Evaluation and Analysis
Once planning is complete, the auditor will review key systems and controls to determine if they comply with the scoped regulatory requirements and standards that are listed in the audit plan. In some cases, they will work with employees to determine how systems are used and to understand if procedures are followed. Additionally, auditors will likely examine the workflow of key activities to understand what actions take place, and how documentation is created, reviewed and approved, measuring the effectiveness of controls.
Validating Accuracy
Once the auditors evaluate and understand key controls, activities, systems and documentation within the organization, they will benchmark these elements against regulatory requirements and standards. Auditors will begin to draft their report, which consists of several elements, including recommendations, observations and findings.
Although reporting will begin at this stage, it typically is not finalized until it is reviewed with those involved with the audit within the organization to be sure it is an accurate account.
Determining Conclusions
At this stage, auditors complete the draft report and review it with the internal team to validate its accuracy. As observations and findings are validated, consider working with the internal team to understand any remediation that will need to be put into place, especially if it may require a budget, people or systems.
Reporting and Communicating
Lastly, the final report will be reviewed with all stakeholders. This will include the scope, findings and observations. Remediation that needs to be put into place will take the form of management action plans, which will detail the steps required to bring any weakness back into compliance.
External Auditing Templates
There are several external auditing tools that any external auditor will want to have in their toolkit. When leveraging any template, it is best to standardize the format so there are no surprises when sharing for review and approval.
Checklist
An audit checklist is an essential document that should be drafted during the planning phase. The template is composed of questions, typically grouped under functional areas such as finance, technology, or internal (e.g., organizational charts, meeting minutes, etc.), or questions related to a quality management standard. Providing this checklist early will enable the organization to gather information before evaluation begins.
Audit Plan
The audit plan is central to the audit process. Consider including the following sections:
- The scope of the audit, including areas of risk
- Those involved in the audit (names, roles, contact information, etc.)
- Review and reporting schedule
- Governance (e.g., senior management progress reviews)
- Reporting types
- Activities after the final report is published
Audit Report
An audit report is prepared as conclusions are determined. The report contains a summary of audit activities and any observations. While observations can be formalized, typically findings are presented with information such as level of materiality or severity and recommended remediation. Consider writing the report and any action items in a way that is relevant to the business and is actionable.

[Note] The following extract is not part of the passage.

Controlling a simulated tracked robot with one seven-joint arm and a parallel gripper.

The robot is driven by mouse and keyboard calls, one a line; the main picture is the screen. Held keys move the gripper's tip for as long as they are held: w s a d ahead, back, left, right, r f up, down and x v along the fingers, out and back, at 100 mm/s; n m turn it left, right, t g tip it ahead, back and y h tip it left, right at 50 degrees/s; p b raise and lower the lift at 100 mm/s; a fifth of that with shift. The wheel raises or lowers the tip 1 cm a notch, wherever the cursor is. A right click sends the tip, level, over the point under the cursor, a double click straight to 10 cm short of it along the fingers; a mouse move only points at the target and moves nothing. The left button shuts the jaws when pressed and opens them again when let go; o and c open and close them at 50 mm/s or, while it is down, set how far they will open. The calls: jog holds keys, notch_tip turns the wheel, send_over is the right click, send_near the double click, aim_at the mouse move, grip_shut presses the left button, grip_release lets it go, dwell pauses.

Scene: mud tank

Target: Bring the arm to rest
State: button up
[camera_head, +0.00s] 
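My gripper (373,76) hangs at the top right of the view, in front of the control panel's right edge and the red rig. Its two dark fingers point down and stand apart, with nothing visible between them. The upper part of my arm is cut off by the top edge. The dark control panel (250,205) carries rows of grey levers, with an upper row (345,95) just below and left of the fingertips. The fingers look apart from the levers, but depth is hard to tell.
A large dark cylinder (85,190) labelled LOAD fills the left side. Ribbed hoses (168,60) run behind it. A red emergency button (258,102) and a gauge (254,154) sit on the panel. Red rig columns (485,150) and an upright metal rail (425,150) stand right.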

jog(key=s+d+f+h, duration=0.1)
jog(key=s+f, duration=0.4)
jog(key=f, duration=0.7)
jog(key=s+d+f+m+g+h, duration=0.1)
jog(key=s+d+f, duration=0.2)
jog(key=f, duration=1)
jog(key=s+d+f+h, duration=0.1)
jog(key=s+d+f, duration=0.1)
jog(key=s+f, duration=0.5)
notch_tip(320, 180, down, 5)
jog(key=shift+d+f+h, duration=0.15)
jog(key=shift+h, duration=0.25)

External Auditing Standards
An independent external auditor can plan, conduct and report the results of an audit following generally accepted standards. Below are two common standards:
Generally Accepted Auditing Standards (GAAS)
GAAS is a framework that many external auditors use in financial audits. These standards ensure that consistency and reliability are the same during every audit. GAAS is divided into three categories: general standards, standards of fieldwork and standards of reporting, which cover the different aspects of the auditing process. The latest version of GAAS can be found in the U.S. Government Accountability Office’s Yellow Book.
ISO 91011
ISO 91011 is an international standard used for guidance for managing systems. Like GAAS, ISO 91011 provides guidance on managing the audit program; auditing principles; and how to properly evaluate processes, artifacts and people. As technology evolves, ISO 91011 reviews ensure that technological advances do not increase risk, so the audit program can remain relevant as changes occur. ISO 91011 is maintained by the International Organization for Standardization.
External Auditing Best Practices
Running an effective and successful external audit takes coordination and effort from both the external auditor and the organization under review. The key takeaway: this is a joint effort. With that in mind, there are several best practices to consider.
Engage Early
All teams, both the external auditing team and internal teams should meet early on to discuss potential risk areas, expectations, governance and a preliminary schedule. Begin to engage with those people who will need to gather evidence and/or need to be available for meetings or interviews.
Be Available
For all people who are involved in the audit, it is extremely important to be available and engaged. Consider providing the schedule of those responsible for key areas, and once the audit schedule is drafted, be sure all individuals who are key resources are available when asked. Have senior leaders review early report drafts, and, if possible, attend workshops to ask questions early and often to show responsiveness.
Communicate
Lastly, ongoing, clear and honest communication is a must on both sides. Doing so will convey confidence in the process and results, as concerns will be raised sooner and potential remediation and action plans can be put into place quickly. Regular communication goes a long way toward addressing any potential stakeholder concerns.